This repository contains the official Python implementation of Generative Quantum Machine Learning via Denoising Diffusion Probabilistic Models, an article by Bingzhi Zhang, Peng Xu, Xiaohui Chen, and Quntao Zhuang.
@misc{zhang2023generative,
title={Generative quantum machine learning via denoising diffusion probabilistic models},
author={Bingzhi Zhang and Peng Xu and Xiaohui Chen and Quntao Zhuang},
year={2023},
eprint={2310.05866},
archivePrefix={arXiv},
primaryClass={quant-ph}
}
The simulation of quantum circuit is performed via the TensorCircuit package.
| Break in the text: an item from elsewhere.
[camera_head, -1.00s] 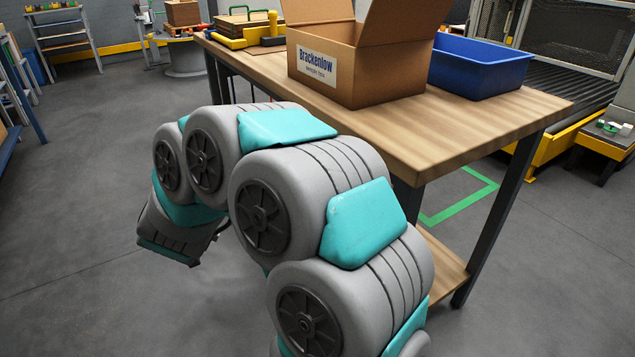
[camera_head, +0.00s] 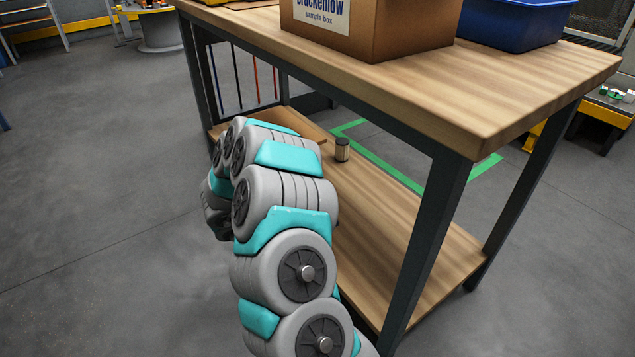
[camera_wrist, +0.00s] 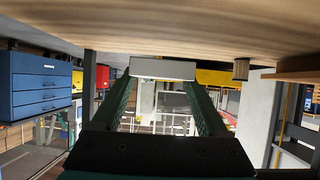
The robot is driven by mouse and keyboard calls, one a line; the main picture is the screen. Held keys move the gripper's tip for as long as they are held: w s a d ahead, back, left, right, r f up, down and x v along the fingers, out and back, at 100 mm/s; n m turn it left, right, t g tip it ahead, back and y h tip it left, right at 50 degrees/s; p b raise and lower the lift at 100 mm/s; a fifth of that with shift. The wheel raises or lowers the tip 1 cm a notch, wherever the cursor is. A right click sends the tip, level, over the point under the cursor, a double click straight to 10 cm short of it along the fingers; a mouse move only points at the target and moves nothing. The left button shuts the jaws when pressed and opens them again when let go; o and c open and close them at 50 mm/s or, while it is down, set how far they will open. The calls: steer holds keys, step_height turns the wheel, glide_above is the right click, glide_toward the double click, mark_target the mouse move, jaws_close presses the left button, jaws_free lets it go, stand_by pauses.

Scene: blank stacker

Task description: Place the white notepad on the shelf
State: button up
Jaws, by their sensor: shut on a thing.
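The white notepad (camera_wrist: 162,69) shows in the wrist view as a pale, flat-faced block between my fingertips. My gripper (camera_wrist: 165,78) is shut on it. The wrist view seems upside down, with the shelf's wooden surface (camera_wrist: 190,28) along the top. The notepad is close to that surface; I cannot tell whether they touch. In the head view the wooden lower shelf (camera_head: 400,235) lies under the workbench. My arm reaches along its left side, and my gripper and the notepad are hidden behind the arm there.
A small dark cylinder (camera_head: 342,149) stands on the shelf; it also shows in the wrist view (camera_wrist: 241,69). The bench top (camera_head: 440,85) overhangs the shelf, with a dark front leg (camera_head: 428,240). A cardboard box (camera_head: 370,28) and blue bin (camera_head: 515,22) stand on top. The shelf's front part is clear.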

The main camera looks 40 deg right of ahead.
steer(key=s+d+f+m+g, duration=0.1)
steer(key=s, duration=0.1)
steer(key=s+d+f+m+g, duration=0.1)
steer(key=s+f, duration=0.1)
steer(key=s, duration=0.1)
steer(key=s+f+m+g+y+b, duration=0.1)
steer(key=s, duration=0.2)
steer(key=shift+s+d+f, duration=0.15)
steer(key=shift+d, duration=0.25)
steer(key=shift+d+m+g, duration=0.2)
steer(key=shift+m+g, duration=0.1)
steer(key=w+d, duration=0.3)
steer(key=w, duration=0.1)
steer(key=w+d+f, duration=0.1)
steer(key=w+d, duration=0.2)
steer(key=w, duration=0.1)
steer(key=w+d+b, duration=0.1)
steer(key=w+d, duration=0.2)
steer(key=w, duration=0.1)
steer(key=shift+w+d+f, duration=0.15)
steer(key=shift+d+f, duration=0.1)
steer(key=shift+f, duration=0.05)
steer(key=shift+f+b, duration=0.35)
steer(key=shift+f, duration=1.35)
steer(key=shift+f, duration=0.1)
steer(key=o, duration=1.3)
We explored with the PyTorch, TensorFlow, and JAX backends during development. As a result, all three are required in order to run all the notebooks presented in this repository. Use of GPU is not required, but highly recommended.
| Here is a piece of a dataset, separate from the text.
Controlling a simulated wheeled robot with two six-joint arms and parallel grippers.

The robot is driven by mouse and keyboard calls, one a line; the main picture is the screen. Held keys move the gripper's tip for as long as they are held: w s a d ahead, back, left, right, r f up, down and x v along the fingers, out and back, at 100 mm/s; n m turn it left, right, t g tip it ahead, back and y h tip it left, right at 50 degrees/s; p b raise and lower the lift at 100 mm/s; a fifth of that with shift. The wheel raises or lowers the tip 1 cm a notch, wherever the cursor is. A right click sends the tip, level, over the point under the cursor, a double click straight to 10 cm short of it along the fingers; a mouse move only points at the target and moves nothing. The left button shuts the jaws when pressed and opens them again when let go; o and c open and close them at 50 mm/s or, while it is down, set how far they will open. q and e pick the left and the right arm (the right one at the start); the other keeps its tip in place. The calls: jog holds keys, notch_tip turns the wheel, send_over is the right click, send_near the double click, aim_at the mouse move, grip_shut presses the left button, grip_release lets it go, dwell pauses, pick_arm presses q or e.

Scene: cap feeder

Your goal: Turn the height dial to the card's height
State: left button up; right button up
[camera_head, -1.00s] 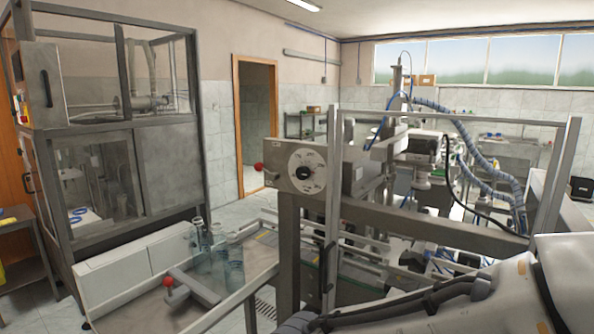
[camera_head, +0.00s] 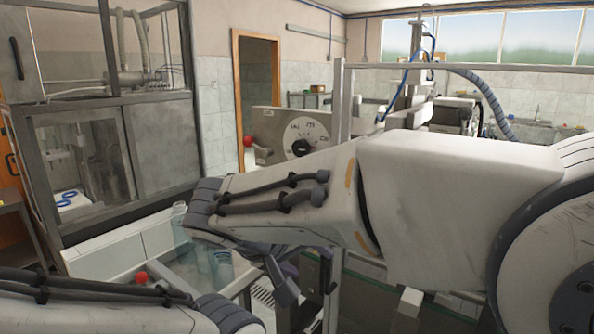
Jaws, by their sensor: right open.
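The height dial (camera_head: 306,133) is a pale round disc with dark markings on the grey metal box (camera_head: 266,124) in the middle of the head view. Its black centre knob (camera_head: 302,147) shows, but my right forearm hides the lower edge. The markings are too small to read surely. My right gripper (camera_head: 283,282) is open, low and left of the dial, below my right wrist and apart from the dial. It is partly hidden, and I see nothing in it. My left arm comes in at the bottom left; its gripper is out of view. I cannot make out the card.
A red ball knob (camera_head: 248,141) stands left of the dial. Another red ball (camera_head: 140,277) and clear bottles (camera_head: 220,264) are at the lower left, by the metal tray. A grey-framed glass cabinet (camera_head: 165,155) stands at the left. My right arm hides much of the machine.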

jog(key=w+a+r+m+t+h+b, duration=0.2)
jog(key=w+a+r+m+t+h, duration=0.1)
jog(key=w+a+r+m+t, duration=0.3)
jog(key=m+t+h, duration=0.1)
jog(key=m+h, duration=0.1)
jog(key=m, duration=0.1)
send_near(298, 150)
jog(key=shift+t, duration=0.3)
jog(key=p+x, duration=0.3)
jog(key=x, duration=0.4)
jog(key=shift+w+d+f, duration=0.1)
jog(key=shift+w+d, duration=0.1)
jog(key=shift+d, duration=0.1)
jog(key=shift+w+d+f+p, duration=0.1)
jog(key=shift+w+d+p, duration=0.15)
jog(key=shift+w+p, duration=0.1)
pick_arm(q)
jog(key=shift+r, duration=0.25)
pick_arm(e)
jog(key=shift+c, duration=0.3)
Additionally, the packages POT and OTT are required for the computation of Wasserstein distance, opt_einsum is used for speeding up certain evaluation, and Optax is needed for optimization with the JAX backend.
Notebooks in this repository can be used to reproduce the experiment presented in the paper. Their file names are self-explanatory:
| Notebook | Generation Task | Backend |
|---|---|---|
QDDPM_circle |
Circular States | TensorFlow |
QDDPM_cluster |
Clustered State | PyTorch |
QDDPM_noise |
Correlated Noise | TensorFlow |
QDDPM_phase |
Many-body Phase | JAX |
In addition to these, the two files QDT_training.ipynb and QGAN_training.ipynb show the training process of our benchmark models (Quantum Direct Transport and Quantum GAN, respectfully), and both utilize the JAX backend.
Lastly, code in bloch_visualize.ipynb were used to generate the Bloch sphere visualizations used in the paper.